→ **WHAT NEEDS TO BE DONE**: In the entries below, find every line holding the string "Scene" and collect it.

→ **SUPPLIED MATERIAL**:
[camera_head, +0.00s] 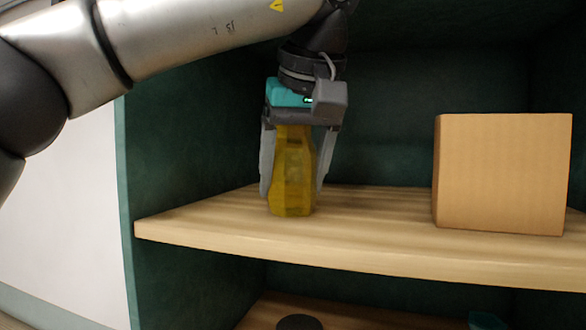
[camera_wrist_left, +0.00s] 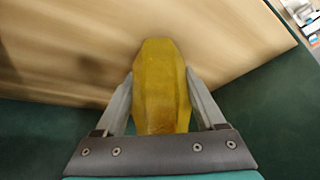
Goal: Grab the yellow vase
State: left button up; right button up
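The yellow vase (camera_head: 294,180) stands upright on the wooden shelf (camera_head: 190,228), near its front edge. It is faceted and somewhat see-through, wider low down. My left gripper (camera_head: 293,188) points down over it from above, with one finger on each side and the vase's top up close to the palm. In the left wrist view the vase (camera_wrist_left: 161,88) fills most of the room between the fingers (camera_wrist_left: 160,72). The fingertips are very close to its sides; I cannot tell if they press on it. My right gripper is not in view.
A tan box (camera_head: 503,172) stands on the same shelf to the right, with free shelf between it and the vase. Dark green cabinet walls (camera_head: 195,150) close in the left and back. A lower shelf (camera_head: 345,312) holds a dark round thing (camera_head: 299,322).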

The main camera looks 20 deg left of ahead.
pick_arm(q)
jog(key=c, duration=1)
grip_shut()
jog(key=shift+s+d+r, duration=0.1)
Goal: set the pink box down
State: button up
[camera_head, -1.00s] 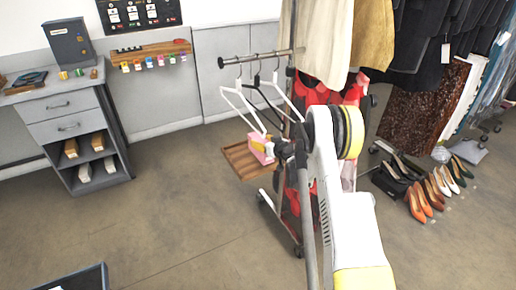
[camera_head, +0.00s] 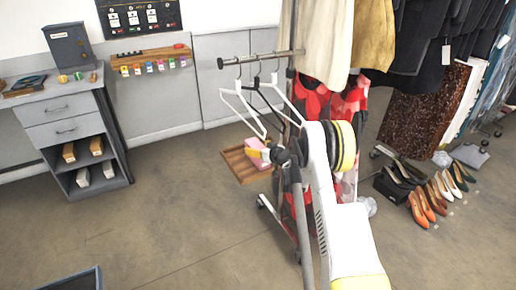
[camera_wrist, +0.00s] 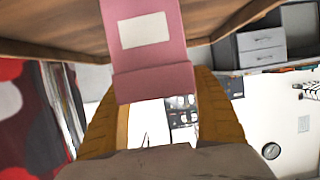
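The tray's wood (camera_wrist: 60,22) fills the top of the wrist view behind the box. In the head view my gripper (camera_head: 262,153) is small and partly hidden by my wrist. I cannot tell whether the box's base touches the tray.
White and black hangers (camera_head: 242,100) hang on the rail just above the tray. A red patterned garment (camera_head: 345,105) hangs close to my arm on the right. Shoes (camera_head: 435,195) stand on the floor at right. A grey drawer desk (camera_head: 62,118) is at left, with open floor between.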

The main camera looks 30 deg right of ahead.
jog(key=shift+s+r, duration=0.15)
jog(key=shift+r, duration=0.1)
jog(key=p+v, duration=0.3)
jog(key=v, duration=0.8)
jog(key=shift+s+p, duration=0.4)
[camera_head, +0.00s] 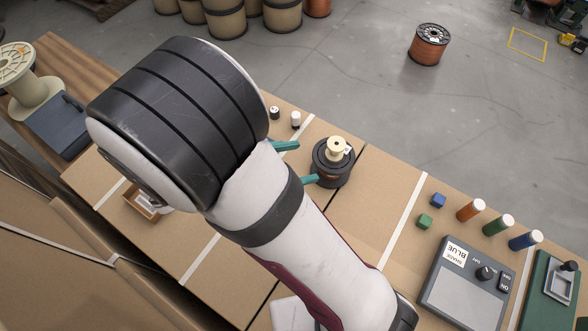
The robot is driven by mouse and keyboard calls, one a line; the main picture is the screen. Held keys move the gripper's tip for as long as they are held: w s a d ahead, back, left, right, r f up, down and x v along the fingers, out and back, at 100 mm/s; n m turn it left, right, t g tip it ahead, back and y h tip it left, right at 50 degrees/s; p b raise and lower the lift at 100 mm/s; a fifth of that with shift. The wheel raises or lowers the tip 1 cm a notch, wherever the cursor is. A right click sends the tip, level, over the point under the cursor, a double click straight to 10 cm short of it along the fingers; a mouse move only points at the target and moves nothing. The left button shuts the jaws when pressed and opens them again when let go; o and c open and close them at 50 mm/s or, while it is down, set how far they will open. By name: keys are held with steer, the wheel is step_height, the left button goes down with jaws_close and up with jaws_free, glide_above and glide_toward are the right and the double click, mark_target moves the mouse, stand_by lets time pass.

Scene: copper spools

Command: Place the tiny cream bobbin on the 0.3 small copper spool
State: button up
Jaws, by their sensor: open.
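The tiny cream bobbin (337,146) sits upright on top of a small spool (332,172) with dark flanges and a little copper winding showing between them. The spool stands on the cardboard-coloured bench top, and a small white label shows on it, too small to read. My gripper (304,162) is open, with its two teal fingers to the left of the bobbin and spool. The lower finger's tip appears close to the spool's left side; I cannot tell whether it touches. My arm hides the bench to the left and below.
Blue (438,200) and green (424,222) cubes, capped cylinders (497,225) and a grey control box (463,287) stand to the right. Two small capped pots (295,119) stand behind the gripper. A large cream spool (30,88) is far left. Bench between spool and cubes is clear.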

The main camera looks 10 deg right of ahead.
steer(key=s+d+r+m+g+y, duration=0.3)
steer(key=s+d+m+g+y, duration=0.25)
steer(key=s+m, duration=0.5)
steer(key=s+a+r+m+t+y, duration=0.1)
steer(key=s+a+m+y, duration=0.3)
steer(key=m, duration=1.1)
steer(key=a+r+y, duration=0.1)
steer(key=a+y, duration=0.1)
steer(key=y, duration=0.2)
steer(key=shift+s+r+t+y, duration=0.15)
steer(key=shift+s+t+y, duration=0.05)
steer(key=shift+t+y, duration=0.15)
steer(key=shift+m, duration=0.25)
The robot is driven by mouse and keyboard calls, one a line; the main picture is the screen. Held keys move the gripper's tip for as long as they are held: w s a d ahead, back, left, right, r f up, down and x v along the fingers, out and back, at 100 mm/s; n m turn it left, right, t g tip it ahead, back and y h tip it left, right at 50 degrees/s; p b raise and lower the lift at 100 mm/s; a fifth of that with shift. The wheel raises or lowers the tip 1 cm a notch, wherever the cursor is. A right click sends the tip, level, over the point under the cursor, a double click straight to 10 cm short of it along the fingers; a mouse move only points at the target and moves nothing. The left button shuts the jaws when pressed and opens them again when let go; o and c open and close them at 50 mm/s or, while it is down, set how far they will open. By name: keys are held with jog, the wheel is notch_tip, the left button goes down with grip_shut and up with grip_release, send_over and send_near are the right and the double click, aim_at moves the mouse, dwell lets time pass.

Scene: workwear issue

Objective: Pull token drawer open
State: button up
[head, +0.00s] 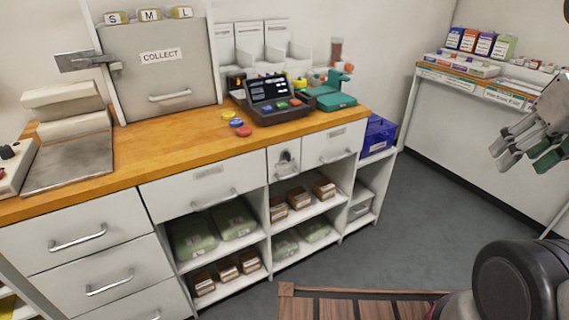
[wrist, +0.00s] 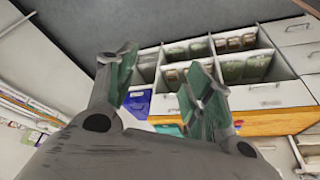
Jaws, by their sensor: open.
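The counter front has a wide white drawer (head: 205,180), a small drawer with a dark lock-like fitting (head: 285,162) and a drawer at the right end (head: 333,145). All three look shut. Their labels are too small to read, so I cannot tell which is the token drawer. Red, blue and yellow tokens (head: 237,122) lie on the counter above. My gripper (head: 520,155) is open and empty at the right of the head view, raised and well apart from the drawers. In the wrist view my gripper (wrist: 160,80) has its fingers spread, with the counter beyond.
A till-like device (head: 275,100) and a green device (head: 330,95) stand on the wooden counter (head: 130,165). A blue box (head: 377,137) sits at its right end. A slatted wooden bench (head: 345,305) lies in front. Grey floor (head: 430,215) is clear between.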

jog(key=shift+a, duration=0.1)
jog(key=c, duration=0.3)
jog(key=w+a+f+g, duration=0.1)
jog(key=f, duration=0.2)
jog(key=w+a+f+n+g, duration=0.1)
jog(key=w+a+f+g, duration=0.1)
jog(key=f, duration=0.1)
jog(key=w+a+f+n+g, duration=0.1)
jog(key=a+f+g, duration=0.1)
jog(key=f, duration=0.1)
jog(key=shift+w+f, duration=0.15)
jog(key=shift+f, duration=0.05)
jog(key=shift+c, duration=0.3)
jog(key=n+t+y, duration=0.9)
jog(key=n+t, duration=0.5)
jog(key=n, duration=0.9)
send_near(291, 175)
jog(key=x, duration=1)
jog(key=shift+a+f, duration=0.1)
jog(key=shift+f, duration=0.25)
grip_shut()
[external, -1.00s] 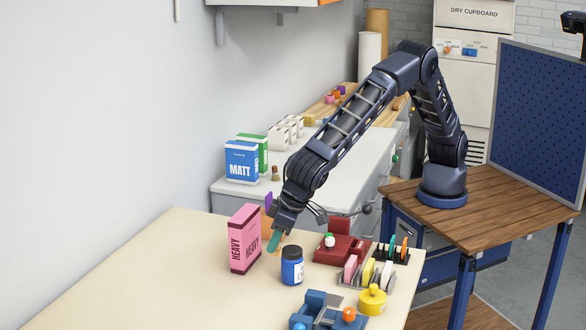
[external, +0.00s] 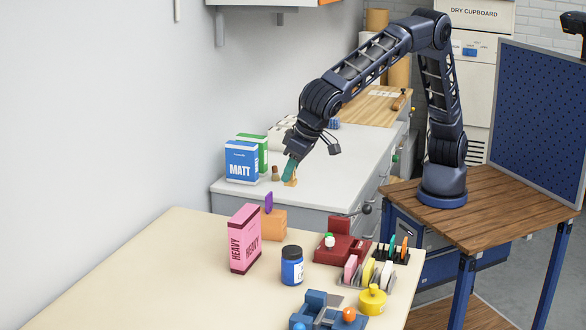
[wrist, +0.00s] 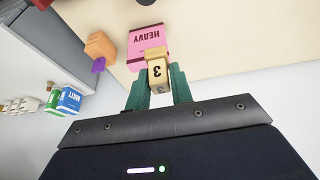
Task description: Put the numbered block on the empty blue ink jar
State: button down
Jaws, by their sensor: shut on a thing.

→ **ANSWER TO THIS TASK**:
Scene: copper spools
Scene: workwear issue

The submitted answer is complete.